▶ **Directive**
Extract each line from the entries below that has the string "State" in it.

::::

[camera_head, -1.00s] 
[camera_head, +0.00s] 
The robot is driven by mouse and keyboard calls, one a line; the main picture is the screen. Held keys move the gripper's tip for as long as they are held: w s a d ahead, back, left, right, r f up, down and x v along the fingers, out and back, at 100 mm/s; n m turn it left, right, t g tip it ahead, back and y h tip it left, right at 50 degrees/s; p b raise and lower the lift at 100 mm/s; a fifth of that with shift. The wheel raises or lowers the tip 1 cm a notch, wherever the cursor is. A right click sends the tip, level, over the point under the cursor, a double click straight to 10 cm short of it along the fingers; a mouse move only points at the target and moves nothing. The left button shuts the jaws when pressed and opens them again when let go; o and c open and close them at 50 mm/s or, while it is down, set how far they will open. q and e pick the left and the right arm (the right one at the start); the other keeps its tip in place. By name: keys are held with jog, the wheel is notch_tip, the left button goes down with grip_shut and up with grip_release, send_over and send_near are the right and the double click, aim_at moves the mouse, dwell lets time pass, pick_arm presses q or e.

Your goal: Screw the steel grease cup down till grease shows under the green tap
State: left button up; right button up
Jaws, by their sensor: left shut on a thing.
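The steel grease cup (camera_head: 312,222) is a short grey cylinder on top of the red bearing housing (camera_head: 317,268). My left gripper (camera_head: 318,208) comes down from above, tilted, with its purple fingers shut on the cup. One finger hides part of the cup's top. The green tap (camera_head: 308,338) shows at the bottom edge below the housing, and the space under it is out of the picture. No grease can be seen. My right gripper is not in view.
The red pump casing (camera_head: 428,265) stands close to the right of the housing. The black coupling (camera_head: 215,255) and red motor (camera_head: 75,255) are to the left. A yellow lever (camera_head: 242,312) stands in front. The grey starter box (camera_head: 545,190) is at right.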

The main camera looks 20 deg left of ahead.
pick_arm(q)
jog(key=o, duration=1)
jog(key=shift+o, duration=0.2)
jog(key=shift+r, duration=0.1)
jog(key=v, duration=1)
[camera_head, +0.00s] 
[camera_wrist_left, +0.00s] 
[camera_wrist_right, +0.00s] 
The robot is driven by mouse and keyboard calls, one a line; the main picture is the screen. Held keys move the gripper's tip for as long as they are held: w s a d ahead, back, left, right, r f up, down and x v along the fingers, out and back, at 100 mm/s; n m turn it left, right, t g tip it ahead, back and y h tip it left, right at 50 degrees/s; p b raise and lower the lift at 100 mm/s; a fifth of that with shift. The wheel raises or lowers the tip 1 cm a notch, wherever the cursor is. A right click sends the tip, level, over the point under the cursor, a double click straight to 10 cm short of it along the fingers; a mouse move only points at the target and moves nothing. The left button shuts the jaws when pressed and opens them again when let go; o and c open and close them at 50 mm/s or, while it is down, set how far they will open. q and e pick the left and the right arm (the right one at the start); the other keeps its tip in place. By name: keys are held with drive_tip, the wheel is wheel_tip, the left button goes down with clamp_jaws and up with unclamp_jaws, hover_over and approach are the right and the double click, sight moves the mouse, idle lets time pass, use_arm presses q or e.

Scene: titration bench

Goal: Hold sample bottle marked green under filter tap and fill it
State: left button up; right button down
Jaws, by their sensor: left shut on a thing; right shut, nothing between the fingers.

::::

▶ **Task answer**
State: left button up; right button up
State: left button up; right button down

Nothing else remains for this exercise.